▸ **Materials provided**
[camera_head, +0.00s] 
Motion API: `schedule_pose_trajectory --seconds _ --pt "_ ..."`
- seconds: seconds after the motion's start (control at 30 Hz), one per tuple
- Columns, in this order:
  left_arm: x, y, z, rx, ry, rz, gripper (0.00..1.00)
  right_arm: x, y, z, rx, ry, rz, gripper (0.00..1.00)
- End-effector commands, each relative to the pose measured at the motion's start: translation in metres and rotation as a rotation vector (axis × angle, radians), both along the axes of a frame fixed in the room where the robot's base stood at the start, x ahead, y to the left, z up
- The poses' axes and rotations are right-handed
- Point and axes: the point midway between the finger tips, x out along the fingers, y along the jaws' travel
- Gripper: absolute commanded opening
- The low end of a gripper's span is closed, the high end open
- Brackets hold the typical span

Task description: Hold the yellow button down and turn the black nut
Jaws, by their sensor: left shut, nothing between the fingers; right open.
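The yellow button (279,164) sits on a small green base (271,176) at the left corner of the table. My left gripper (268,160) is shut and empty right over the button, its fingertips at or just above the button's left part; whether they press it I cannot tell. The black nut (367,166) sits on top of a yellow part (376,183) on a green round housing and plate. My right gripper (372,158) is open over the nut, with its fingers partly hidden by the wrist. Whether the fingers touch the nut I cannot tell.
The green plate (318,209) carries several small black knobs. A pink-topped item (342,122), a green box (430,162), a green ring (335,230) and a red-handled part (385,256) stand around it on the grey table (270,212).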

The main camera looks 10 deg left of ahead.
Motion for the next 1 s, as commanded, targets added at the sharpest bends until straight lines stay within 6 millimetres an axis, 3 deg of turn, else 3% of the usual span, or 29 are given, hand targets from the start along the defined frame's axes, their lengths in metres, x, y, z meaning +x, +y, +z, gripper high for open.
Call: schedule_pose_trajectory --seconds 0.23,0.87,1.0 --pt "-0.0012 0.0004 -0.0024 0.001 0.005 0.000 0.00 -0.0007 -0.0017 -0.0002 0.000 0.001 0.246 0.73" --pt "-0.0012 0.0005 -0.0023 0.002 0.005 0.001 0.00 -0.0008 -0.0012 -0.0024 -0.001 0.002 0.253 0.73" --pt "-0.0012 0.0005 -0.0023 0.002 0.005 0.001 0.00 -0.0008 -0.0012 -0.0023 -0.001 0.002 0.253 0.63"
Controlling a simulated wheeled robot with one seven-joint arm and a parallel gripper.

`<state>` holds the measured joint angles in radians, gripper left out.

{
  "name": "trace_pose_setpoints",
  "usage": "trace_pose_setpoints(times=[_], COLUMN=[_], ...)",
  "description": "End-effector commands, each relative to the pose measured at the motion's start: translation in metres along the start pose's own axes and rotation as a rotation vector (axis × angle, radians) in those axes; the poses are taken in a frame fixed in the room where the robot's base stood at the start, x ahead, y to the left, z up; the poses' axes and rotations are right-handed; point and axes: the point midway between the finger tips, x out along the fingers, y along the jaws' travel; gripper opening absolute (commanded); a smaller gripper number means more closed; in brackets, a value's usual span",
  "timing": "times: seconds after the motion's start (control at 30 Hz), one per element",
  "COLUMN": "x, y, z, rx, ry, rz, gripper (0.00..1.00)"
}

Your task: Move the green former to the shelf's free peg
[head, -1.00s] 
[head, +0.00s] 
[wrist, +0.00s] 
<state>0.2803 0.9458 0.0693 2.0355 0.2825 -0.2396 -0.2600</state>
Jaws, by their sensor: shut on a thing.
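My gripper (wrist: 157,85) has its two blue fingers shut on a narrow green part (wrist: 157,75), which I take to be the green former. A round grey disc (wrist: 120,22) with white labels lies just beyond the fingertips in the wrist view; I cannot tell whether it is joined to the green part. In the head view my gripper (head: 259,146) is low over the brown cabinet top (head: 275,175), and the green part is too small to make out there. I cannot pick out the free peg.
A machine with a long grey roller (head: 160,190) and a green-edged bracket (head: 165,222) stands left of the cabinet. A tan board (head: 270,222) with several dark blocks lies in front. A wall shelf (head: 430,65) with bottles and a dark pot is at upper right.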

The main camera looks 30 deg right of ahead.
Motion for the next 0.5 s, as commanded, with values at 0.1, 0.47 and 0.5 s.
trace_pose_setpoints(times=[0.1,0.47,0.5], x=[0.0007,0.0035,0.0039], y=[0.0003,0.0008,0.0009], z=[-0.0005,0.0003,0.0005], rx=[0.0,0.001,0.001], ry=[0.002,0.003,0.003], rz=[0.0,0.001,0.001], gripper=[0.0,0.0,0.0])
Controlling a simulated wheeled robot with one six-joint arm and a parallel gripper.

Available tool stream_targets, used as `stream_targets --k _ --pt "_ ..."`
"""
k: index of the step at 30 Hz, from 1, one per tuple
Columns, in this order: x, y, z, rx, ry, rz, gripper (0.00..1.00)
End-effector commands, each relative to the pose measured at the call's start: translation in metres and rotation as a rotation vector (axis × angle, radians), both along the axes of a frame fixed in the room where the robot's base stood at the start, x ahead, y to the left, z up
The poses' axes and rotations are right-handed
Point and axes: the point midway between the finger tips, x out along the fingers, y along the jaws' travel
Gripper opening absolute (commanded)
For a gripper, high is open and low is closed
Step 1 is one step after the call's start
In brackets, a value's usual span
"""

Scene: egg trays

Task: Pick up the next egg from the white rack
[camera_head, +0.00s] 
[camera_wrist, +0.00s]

▸ **Stated task**
Choose all lines containing the string "from" and copy them out.

▸ **Full response**
Motion for the next 1 s, as commanded, targets added at the sharpest bends until straight lines stay within 6 millimetres an axis, 3 deg of turn, else 3% of the usual span, or 29 are given, hand targets from the start along the defined frame's axes, their lengths in metres, x, y, z meaning +x, +y, +z, gripper high for open.
k: index of the step at 30 Hz, from 1, one per tuple
Task: Pick up the next egg from the white rack

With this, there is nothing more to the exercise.